## Task statement
Extract exactly the run of lines starting at the line that holds "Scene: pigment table" and ending at the line that holds "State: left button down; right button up", both included.

## Provided entries
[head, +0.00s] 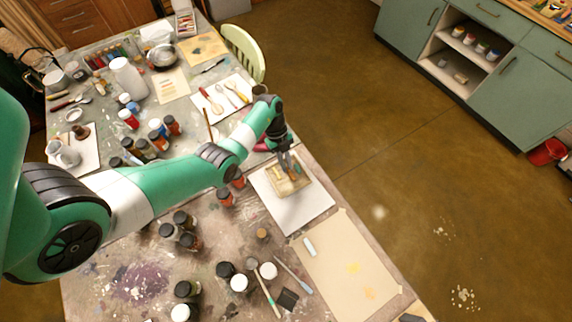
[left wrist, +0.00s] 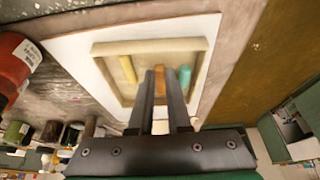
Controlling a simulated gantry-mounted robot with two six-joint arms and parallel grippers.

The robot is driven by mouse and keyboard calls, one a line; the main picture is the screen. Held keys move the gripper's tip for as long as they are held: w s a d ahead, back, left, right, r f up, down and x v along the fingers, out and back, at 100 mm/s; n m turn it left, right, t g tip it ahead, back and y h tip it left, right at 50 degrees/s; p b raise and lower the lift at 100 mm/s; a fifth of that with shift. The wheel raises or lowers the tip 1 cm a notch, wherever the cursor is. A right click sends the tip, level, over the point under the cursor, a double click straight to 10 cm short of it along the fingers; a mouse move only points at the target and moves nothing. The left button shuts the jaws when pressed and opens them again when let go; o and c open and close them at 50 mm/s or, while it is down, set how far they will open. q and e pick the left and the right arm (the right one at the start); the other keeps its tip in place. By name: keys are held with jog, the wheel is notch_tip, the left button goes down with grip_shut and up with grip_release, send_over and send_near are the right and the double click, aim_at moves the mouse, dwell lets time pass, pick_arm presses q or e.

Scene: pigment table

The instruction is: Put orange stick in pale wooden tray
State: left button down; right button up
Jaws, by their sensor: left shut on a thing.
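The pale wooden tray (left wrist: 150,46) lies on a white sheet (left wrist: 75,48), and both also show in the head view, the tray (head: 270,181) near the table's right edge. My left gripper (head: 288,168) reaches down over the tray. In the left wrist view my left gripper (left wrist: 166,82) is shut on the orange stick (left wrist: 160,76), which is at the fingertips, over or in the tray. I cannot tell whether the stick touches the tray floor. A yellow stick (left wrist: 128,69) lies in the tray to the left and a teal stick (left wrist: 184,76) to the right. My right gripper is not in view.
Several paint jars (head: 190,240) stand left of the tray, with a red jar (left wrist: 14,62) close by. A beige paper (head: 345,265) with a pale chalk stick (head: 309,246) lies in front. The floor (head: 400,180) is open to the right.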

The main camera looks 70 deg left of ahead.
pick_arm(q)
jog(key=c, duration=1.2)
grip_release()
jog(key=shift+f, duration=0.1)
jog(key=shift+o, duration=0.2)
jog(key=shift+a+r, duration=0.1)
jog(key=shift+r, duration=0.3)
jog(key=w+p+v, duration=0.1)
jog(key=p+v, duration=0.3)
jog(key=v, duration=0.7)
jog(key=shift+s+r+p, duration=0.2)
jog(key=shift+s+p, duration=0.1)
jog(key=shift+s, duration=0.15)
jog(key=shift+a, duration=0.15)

--

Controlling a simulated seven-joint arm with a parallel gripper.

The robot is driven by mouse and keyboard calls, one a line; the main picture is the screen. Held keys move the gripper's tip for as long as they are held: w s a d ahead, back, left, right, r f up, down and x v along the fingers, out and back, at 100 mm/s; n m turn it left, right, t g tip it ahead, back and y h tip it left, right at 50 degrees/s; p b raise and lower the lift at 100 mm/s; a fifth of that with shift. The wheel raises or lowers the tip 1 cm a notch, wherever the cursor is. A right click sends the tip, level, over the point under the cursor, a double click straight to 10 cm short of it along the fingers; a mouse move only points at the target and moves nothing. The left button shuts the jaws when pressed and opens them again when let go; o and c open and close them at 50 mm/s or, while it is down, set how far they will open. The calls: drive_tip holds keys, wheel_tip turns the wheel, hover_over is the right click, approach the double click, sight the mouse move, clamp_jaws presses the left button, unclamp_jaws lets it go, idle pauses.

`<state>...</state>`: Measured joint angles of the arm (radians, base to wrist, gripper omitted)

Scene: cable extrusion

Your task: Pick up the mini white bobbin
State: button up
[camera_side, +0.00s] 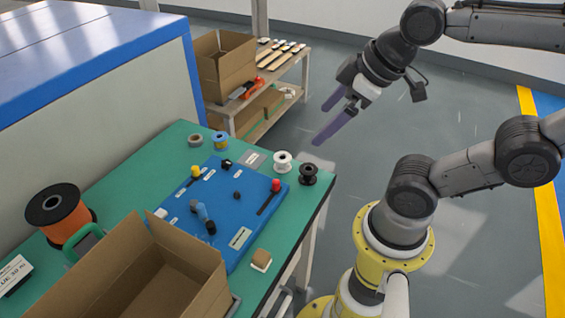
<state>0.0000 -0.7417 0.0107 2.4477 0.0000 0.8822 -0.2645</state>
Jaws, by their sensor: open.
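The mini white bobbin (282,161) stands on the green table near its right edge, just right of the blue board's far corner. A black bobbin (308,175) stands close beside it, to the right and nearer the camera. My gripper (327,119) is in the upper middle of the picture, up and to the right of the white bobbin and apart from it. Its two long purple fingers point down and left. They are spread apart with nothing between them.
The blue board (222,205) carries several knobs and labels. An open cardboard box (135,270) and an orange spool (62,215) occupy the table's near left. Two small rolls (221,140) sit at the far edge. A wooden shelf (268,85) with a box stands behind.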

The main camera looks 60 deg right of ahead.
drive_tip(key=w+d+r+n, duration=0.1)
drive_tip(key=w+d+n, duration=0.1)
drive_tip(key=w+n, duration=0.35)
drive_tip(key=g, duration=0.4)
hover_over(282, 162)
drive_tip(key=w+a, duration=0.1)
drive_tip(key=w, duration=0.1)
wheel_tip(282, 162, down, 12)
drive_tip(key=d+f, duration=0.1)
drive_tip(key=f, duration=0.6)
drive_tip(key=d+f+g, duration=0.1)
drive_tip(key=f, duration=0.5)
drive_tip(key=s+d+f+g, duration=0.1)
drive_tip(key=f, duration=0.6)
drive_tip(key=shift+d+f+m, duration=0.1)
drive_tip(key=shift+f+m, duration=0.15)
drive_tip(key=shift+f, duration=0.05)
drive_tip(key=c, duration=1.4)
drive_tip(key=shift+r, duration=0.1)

## Written response
Scene: pigment table

The instruction is: Put orange stick in pale wooden tray
State: left button down; right button up

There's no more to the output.